Station astronauts Don Pettit, of NASA, and Andre Kuipers, of the European Space Agency,  will be posted at a control console in the station’s cupola observation deck ready to grapple the freighter and berth it to the U. S. segment Harmony module shortly after 11 a.m., EDT.

Dragon, flying under the banner of NASA’s Commercial Orbital Transportation Services program, is scheduled to remain docked until May 31. The length of the stay, once intended to be twice as long, is constrained by an increasing solar beta angle, which exposes the orbital plane of the space station to more heat from the sun.

Efforts to begin the mission on Saturday were aborted a half second before lift off, when the Falcon 9 flight control system detected a slight overpressure in the No. 5 Merlin first stage engine. Engineers identified a faulty nitrogen check value in the first stage power plant. The faulty valve, which was allowing unwanted nitrogen to flow into a liquid oxygen fill line, was replaced.

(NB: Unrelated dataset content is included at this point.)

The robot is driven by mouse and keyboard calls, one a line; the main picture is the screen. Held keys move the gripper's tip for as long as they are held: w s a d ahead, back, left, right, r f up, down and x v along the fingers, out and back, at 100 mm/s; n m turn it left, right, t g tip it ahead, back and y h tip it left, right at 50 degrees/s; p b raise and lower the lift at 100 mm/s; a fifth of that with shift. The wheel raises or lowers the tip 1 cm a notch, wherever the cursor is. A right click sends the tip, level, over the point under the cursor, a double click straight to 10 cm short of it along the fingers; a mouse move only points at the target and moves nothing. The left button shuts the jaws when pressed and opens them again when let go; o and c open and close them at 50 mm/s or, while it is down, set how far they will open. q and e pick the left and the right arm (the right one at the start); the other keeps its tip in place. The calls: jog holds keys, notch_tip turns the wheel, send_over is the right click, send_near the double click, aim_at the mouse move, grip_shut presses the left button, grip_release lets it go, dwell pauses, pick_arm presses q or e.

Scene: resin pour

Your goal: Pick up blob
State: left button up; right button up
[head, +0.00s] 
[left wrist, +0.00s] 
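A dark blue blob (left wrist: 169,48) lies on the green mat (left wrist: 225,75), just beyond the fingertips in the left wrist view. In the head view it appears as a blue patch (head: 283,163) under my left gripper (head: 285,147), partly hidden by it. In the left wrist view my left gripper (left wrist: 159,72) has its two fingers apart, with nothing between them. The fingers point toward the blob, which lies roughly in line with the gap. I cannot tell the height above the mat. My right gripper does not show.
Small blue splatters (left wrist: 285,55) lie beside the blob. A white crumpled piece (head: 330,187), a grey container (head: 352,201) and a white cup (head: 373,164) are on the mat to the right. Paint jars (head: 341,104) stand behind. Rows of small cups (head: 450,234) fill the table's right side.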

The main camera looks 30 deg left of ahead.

A post-shutdown analysis indicates the May 19 launch could have proceeded safely, according to SpaceX president Gwynne Shotwell. But she added, “The computer software did what it was supposed to, which is good.”

The first stage is powered by nine SpaceX-developed Merlin liquid oxygen/kerosene engines, the second stage by one of the power plants.

Dragon is carrying about 1,014 pounds of non-critical cargo, including food, computer equipment and student experiments within a Nanoracks Module. If the linkup is successful, the capsule will depart the station with about 1,400 pounds of experiment samples, spacesuit gear and hardware slated for refurbishment.

Once undocked, Dragon will re-enter the Earth’s atmosphere, descending under parachute into the Pacific Ocean several hundred miles off the southern California coast.

SpaceX plans to recover the re-usable Dragon capsule.